Commençons ce propos par une citation de Jean Brun, qui a consacré un ouvrage monumental à la philosophie grecque. Mais dans ce post, nous nous concentrons non sur l’ensemble des philosophes « présocratiques », mais sur les « Sept Sages » :
La plupart des Présocratiques sont originaires d’Asie Mineure et beaucoup d’historiens ont pensé qu’ils avaient dû subir une influence considérable de la part des religions ou des philosophies orientales. Que peut-on en penser ?
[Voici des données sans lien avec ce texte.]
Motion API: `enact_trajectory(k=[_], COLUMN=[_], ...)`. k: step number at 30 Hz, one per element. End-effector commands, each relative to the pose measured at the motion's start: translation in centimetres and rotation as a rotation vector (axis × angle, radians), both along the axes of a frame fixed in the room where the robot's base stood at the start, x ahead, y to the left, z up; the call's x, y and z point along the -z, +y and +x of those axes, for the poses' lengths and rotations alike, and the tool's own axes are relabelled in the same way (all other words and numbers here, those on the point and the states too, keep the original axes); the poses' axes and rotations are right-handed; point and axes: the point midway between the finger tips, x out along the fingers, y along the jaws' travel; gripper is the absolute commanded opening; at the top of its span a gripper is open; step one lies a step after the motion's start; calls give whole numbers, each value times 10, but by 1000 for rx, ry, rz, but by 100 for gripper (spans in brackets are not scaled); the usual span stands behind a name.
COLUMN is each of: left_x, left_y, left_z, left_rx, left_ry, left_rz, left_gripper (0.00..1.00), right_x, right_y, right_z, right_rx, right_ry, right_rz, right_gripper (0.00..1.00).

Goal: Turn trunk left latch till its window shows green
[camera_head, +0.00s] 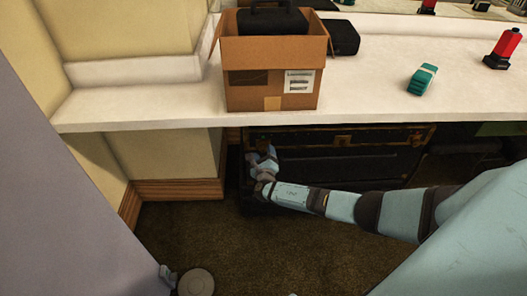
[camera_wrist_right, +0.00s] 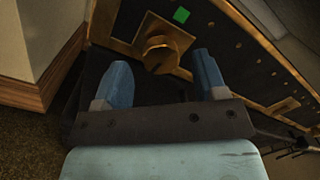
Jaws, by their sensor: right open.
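The dark trunk (camera_head: 350,166) with brass trim stands under the counter, its front facing me. Its left latch, a brass knob (camera_wrist_right: 161,54) on a brass plate, shows in the right wrist view. A small window (camera_wrist_right: 181,15) beside the latch shows green. My right gripper (camera_head: 262,163) is at the left part of the trunk front, over the latch. In the wrist view its two blue fingers (camera_wrist_right: 165,80) are apart, with the knob ahead of the gap between them; I cannot tell whether they touch it. My left gripper is not in view.
A white counter (camera_head: 385,95) overhangs the trunk. On it stand an open cardboard box (camera_head: 252,92), a teal object (camera_head: 422,79) and a red-and-black object (camera_head: 504,48). A wall with wooden skirting (camera_head: 180,189) stands left of the trunk. The brown carpet (camera_head: 240,235) in front is mostly clear.

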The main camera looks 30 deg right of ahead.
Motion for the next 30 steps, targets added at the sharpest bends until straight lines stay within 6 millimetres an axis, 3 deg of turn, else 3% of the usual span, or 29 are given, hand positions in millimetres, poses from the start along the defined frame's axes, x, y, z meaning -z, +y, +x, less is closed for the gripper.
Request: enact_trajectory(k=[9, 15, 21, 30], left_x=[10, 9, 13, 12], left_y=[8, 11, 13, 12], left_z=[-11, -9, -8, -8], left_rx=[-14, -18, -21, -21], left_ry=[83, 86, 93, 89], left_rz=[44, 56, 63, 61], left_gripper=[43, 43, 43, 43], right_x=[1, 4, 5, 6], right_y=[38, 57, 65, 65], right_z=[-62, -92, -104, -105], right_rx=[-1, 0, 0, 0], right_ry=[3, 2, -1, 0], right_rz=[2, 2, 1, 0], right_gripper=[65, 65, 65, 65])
Très peu de documents nous permettent de retracer la préhistoire de l’Asie Mineure. Nous savons que les Achéens, venus d’Asie vers le IIe millénaire avant notre ère, allèrent peupler la péninsule hellénique. Vers 1180, chassés par les Doriens, ils fuient en Asie Mineure avec les Ioniens et les Eoliens et fondent des cités grecques (…) On a pensé que ces influences pouvaient s’enraciner dans une époque très ancienne, celle durant laquelle la Grèce reçut d’Asie les Achéens d’où la langue et la mythologie grecque aurait tiré leur substance. En outre, des relations des colons grecs d’Asie Mineure avec l’Orient et avec les Egyptiens seraient nés l’écriture, le calcul et l’astronomie. Disons tout de suite que beaucoup de légendes et d’interprétations échevelées ont eu cours dans ce domaine (Brun, 2024).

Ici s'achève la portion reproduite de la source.